Pada awal-awal cerita, saya tidak terlalu mengerti masalah apa yang sedang dihadapi Hye Won, akan tetapi perlahan, flashback demi flashback tentang masa lalu Hye Won seperti saat dia bekerja paruh waktu sembari mempersiapkan ujian calon guru dan hubungannya dengan pacarnya mulai ditampilkan. Saya jadi paham bahwa salah satu alasan Hye Won kembali ke desa kampung halamannya adalah ini. Kemudian, tentang ibunya, ya, inti dari permasalahan adalah tentang sang ibu yang pergi tiba-tiba ketika Hye Won masih remaja dan hanya meninggalkan sepucuk surat padanya. Hubungan Hye Won dengan ibunya juga sempat memburuk, seperti keinginan Hye Won untuk pergi ke kota dan tidak tinggal di desa lagi.

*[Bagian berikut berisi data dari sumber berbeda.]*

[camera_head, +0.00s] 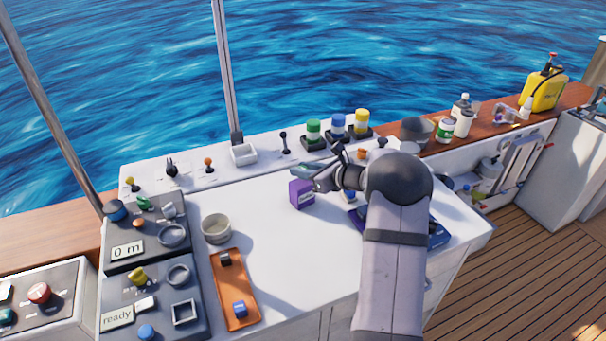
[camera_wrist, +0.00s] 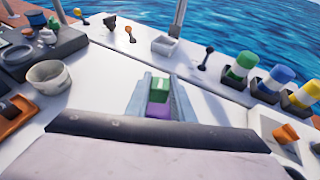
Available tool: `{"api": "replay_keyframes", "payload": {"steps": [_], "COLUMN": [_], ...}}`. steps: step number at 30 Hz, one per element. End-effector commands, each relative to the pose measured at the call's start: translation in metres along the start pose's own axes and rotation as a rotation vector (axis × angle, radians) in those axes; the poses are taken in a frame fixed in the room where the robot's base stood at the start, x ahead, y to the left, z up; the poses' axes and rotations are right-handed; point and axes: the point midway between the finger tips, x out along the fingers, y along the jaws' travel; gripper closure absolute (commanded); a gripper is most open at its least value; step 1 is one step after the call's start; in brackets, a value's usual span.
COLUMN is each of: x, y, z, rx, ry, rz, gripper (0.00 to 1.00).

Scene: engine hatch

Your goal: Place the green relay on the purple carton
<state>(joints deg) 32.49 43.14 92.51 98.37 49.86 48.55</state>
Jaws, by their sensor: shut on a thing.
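The green relay (camera_wrist: 158,91) is a small green block between my gripper's fingers in the wrist view. My gripper (camera_head: 303,171) is shut on it; in the head view I cannot make out the relay clearly. The purple carton (camera_head: 302,194) stands upright on the white counter, right below the fingertips. It also shows in the wrist view (camera_wrist: 157,110), partly hidden, just beside the relay in the picture. I cannot tell whether the relay touches the carton's top.
An off-white round bowl (camera_head: 216,229) and an orange tray (camera_head: 232,290) with small blocks are to the left. Green, blue and yellow jars (camera_head: 338,127) and a white square dish (camera_head: 243,154) stand along the back ledge. The counter left of the carton is clear.

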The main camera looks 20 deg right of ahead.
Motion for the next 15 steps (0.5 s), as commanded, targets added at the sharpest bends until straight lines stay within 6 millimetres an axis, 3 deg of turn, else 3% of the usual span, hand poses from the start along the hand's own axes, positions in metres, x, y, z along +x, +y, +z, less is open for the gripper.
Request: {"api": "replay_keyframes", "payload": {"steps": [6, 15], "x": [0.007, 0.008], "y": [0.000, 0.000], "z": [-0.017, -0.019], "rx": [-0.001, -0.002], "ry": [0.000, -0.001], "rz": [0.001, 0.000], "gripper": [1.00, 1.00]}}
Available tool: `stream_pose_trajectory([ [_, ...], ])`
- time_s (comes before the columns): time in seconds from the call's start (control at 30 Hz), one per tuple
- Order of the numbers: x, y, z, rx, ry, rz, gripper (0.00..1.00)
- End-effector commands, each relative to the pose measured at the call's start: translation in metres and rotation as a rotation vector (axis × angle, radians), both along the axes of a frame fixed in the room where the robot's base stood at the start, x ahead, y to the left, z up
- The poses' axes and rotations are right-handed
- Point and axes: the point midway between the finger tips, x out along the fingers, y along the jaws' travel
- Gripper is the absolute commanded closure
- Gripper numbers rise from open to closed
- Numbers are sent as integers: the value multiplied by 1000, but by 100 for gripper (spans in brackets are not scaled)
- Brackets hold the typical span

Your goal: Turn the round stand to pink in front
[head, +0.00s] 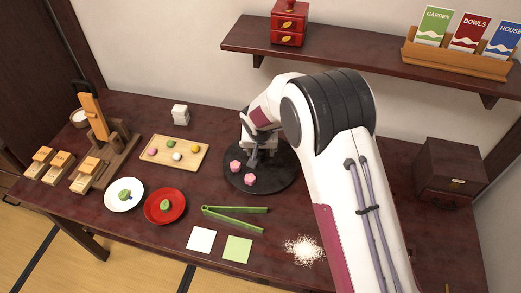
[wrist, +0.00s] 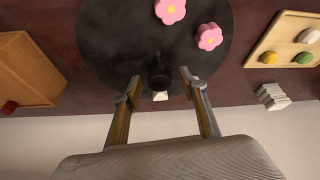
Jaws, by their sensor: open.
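The round stand (head: 275,183) is a dark disc on the table, partly hidden by my arm in the head view. In the wrist view its dark top (wrist: 110,35) carries two pink flower-shaped sweets (wrist: 209,38), which sit on its front-left part in the head view (head: 250,179). A short black knob (wrist: 158,75) stands up near the stand's back edge, with a small pale piece (wrist: 160,96) beside it. My gripper (wrist: 160,79) is open, its fingers apart on either side of the knob in the picture; I cannot tell if they touch it.
A wooden tray of sweets (head: 190,143), a white plate (head: 113,199) and a red plate (head: 178,209) lie left of the stand. Green tongs (head: 235,210) lie in front. A brown drawer box (head: 430,185) is at right. A shelf (head: 350,62) hangs above.

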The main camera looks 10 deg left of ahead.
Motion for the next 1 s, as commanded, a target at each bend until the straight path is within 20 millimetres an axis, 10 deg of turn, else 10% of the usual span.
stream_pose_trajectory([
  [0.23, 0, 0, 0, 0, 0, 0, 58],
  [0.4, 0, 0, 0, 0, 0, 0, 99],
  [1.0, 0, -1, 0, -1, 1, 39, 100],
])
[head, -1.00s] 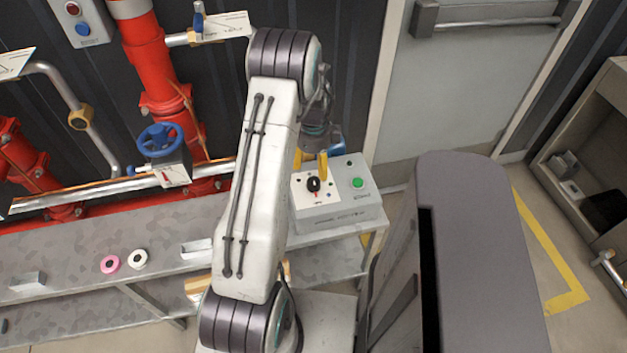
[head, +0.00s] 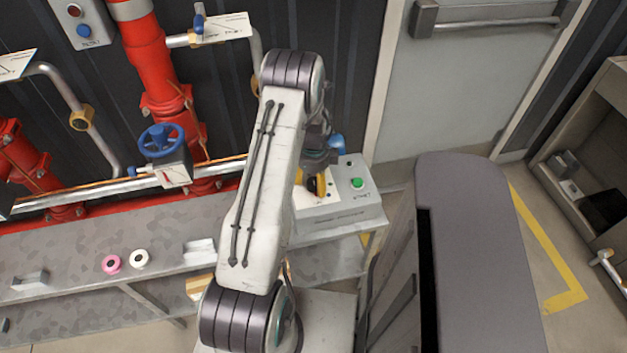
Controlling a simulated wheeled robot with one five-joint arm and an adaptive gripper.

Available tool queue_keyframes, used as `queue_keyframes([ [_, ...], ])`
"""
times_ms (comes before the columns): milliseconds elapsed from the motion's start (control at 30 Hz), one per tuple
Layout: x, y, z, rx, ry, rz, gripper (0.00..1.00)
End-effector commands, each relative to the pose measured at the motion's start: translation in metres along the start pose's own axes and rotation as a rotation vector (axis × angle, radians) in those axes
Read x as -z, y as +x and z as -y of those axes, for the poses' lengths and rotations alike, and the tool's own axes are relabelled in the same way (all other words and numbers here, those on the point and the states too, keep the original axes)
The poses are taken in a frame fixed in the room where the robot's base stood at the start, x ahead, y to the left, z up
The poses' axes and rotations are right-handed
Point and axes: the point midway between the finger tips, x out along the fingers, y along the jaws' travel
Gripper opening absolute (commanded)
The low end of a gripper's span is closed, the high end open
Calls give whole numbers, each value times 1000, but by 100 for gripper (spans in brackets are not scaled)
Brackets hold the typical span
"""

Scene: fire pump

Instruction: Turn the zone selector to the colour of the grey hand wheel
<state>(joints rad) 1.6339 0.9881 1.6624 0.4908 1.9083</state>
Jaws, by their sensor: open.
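The zone selector is a black knob (head: 312,187) on a white plate of a grey control box (head: 345,215), which stands at the right end of the bench. My gripper (head: 311,184) is open, its yellow fingers down at the knob. One finger covers part of the knob, and my arm hides the left of the plate. I cannot tell whether the fingers touch the knob, and its pointer and colour marks are hidden. The one hand wheel clearly in view is blue (head: 161,141), on a grey valve body at the left; I see no grey hand wheel.
A green button (head: 357,183) is on the box, right of the selector. Pink (head: 111,264) and white (head: 139,259) rings lie on the grey bench (head: 75,255). Red pipes (head: 172,105) stand behind it. A grey door (head: 475,85) is at the back right.

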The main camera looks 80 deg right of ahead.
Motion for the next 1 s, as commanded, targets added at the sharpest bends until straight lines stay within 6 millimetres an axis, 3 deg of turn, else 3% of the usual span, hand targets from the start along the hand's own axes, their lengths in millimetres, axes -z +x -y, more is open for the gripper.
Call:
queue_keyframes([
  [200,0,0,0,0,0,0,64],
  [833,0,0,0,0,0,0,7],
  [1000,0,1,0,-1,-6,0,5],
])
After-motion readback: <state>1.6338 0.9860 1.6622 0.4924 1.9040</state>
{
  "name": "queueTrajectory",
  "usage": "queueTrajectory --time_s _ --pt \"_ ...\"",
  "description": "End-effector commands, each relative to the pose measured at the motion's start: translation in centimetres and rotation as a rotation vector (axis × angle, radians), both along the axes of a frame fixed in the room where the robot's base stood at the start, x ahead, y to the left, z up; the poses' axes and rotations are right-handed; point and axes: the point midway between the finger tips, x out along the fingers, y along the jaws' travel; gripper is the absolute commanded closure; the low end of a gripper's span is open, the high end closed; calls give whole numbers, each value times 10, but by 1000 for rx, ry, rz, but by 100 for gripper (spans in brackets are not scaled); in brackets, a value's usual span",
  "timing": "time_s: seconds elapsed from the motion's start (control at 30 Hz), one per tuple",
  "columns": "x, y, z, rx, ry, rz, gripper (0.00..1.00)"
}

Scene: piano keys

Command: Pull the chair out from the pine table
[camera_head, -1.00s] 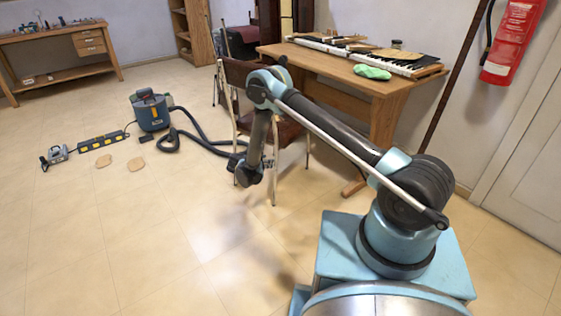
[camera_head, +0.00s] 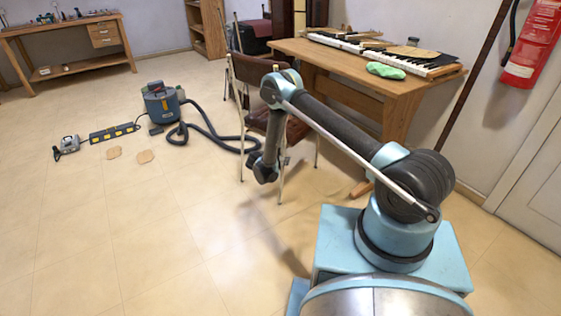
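The chair (camera_head: 249,73) has a dark reddish-brown back and seat on thin pale metal legs. It stands at the left end of the pine table (camera_head: 322,61), partly hidden behind my arm. The table is light wood and stands against the wall. My gripper (camera_head: 284,161) hangs low at the end of my bent arm, in front of the chair's legs and below seat height. It is small, dark and partly covered by my wrist. I cannot tell whether its fingers are open or touch the chair.
A piano keyboard (camera_head: 420,68) and a green cloth (camera_head: 385,70) lie on the table. A blue vacuum cleaner (camera_head: 160,103) with a black hose (camera_head: 213,137) lies left of the chair. A power strip (camera_head: 114,132) is farther left. The floor in the left foreground is clear.

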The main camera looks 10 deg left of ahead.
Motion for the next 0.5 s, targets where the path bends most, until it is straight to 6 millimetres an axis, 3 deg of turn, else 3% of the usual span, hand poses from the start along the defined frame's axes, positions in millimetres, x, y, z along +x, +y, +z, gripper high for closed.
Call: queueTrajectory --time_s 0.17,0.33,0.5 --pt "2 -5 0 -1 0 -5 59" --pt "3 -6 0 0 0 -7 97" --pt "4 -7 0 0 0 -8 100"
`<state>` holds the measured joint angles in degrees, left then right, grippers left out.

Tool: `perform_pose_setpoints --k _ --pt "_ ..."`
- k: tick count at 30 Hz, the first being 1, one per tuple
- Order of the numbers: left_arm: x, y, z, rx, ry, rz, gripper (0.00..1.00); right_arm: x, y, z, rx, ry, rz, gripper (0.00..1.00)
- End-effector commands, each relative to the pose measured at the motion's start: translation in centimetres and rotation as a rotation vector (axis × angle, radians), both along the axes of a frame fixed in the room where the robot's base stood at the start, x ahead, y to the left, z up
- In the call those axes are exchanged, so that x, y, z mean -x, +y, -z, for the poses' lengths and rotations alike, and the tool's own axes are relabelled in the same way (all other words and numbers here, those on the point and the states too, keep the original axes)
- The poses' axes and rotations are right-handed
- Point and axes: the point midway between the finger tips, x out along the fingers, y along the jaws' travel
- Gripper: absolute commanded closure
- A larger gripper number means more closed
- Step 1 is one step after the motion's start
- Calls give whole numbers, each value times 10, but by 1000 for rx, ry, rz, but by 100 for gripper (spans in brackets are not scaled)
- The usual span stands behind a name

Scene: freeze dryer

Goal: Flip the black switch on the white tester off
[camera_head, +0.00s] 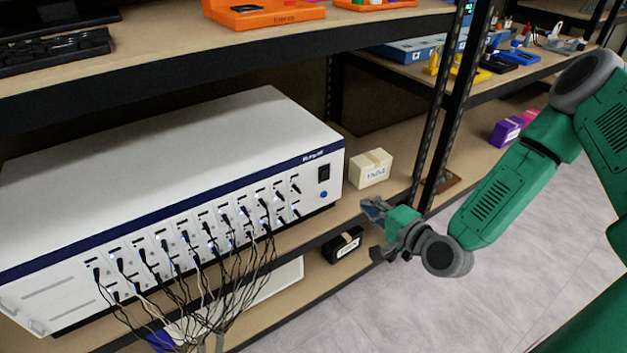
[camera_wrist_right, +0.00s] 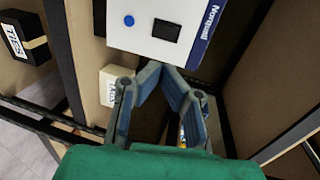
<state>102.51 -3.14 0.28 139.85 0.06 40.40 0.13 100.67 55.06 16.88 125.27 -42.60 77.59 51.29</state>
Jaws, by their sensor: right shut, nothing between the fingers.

Namun, lambat laun, seiring tinggalnya Hye Won di desa tersebut, semakin membuatnya sadar akan arti segalanya, tentang kepergian ibunya, tentang masalah hidup yang ia hadapi. Ia bahkan bisa dengan hati lega dan tanpa penyesalan melepas pacarnya, memutuskan hubungan mereka berdua yang memang merenggang. Pengembangan karakter tokoh utama ditampilkan dengan apik sepanjang film.

Akting Kim Tae Ri dalam memerankan Hye Won menurut saya terlihat natural dan alami, seperti tidak berakting dan itulah poin pentingnya. Bukankah akting yang tidak seperti sedang akting melainkan seperti melakukan kegiatan sehari-hari adalah hebat? Disisi lain karena film ini memang menceritakan mengenai kehidupan sehari-hari dan relatable maka akting yang digunakan juga tidak yang aneh-aneh. Teman-teman dekat Hye Won seperti Jae Ha dan Eun Sook juga sukses diperankan oleh aktor dan aktris masing-masing. Setiap orang dalam film berhasil membawakan karakternya dengan baik. Ada juga satu karakter yang menurut saya sangat hebat, siapa lagi jika bukan ibu dari Hye Won yang diperankan oleh aktris senior Moon So-Ri, karakternya yang cukup eksentrik dan caranya dalam mendidik Hye Won membuat saya bertanya-tanya sekaligus kagum dengan beliau. Ada satu adegan dimana Hye Won kecil di bully namun reaksi ibunya biasa saja, bukannya tidak peduli, sang ibu memiliki pandangan bahwa jika kamu di rundung oleh anak lain maka biarkan saja, anggap saja mereka tidak ada, karena tujuan dari perundung adalah ingin kamu menghiraukan mereka sehingga mereka akan puas. Hiraukan saja kata-kata itu membuat saya setuju, lawan dengan diam dan tidak peduli. Bukan berarti kita lemah karena tidak melawan, hanya saja, jika keburukan dibalas dengan keburukan hasilnya sama saja bukan? Namun menurut saya, jika sudah berlebihan maka harus dilawan, ya masa mau dirundung terus wkwk. 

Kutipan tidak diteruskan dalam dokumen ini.